[Task description]:
Skip all pictures; return exactly the lines from the one containing "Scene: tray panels" through the end of the data.

[Raw data]:
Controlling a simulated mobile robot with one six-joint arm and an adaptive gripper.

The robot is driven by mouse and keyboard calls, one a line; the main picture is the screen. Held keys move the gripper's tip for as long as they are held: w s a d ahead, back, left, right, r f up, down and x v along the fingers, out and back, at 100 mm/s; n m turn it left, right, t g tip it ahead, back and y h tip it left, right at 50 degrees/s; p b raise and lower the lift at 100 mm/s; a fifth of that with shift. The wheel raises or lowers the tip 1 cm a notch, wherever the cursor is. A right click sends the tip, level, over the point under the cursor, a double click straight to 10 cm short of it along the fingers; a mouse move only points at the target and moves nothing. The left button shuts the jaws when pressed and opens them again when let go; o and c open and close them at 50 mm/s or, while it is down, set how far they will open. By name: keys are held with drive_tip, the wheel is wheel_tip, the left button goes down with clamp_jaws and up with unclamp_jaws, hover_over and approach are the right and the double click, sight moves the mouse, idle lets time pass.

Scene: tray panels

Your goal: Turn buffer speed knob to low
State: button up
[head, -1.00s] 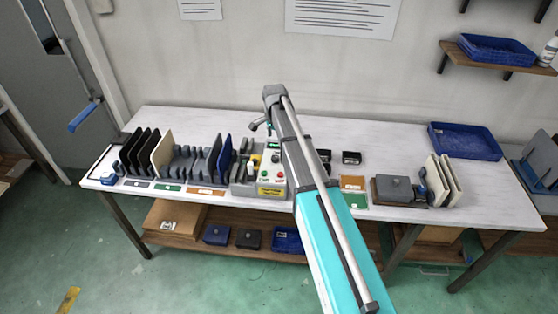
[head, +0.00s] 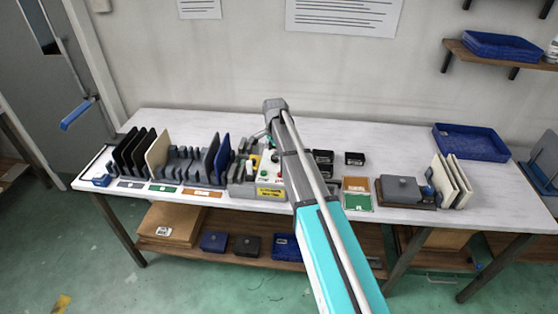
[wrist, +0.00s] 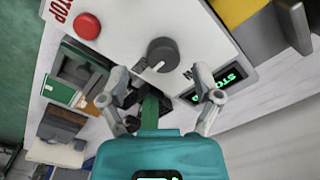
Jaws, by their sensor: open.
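In the wrist view a dark grey round knob (wrist: 163,53) with a pale pointer mark sits on a light control panel (wrist: 128,30). The mark points toward the picture's lower left. My gripper (wrist: 161,72) is open, with one finger to each side and its tips just short of the knob in the picture; I cannot tell whether they touch it. A red stop button (wrist: 87,25) is left of the knob, and a lit green display (wrist: 222,84) is to the lower right. In the head view my arm hides most of the panel and the knob.
Upright dark panels (head: 140,150) stand in racks left of the machine's yellow label (head: 270,192). Small black boxes (head: 354,158), a grey block (head: 400,188) and a blue tray (head: 470,141) are on the right.

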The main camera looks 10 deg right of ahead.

[Right answer]:
Scene: tray panels

Your goal: Turn buffer speed knob to low
State: button up
[head, -1.00s] 
[head, +0.00s] 
[wrist, +0.00s] 
Jaws, by their sensor: open.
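In the wrist view a dark grey round knob (wrist: 163,53) with a pale pointer mark sits on a light control panel (wrist: 128,30). The mark points toward the picture's lower left. My gripper (wrist: 161,72) is open, with one finger to each side and its tips just short of the knob in the picture; I cannot tell whether they touch it. A red stop button (wrist: 87,25) is left of the knob, and a lit green display (wrist: 222,84) is to the lower right. In the head view my arm hides most of the panel and the knob.
Upright dark panels (head: 140,150) stand in racks left of the machine's yellow label (head: 270,192). Small black boxes (head: 354,158), a grey block (head: 400,188) and a blue tray (head: 470,141) are on the right.

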The main camera looks 10 deg right of ahead.

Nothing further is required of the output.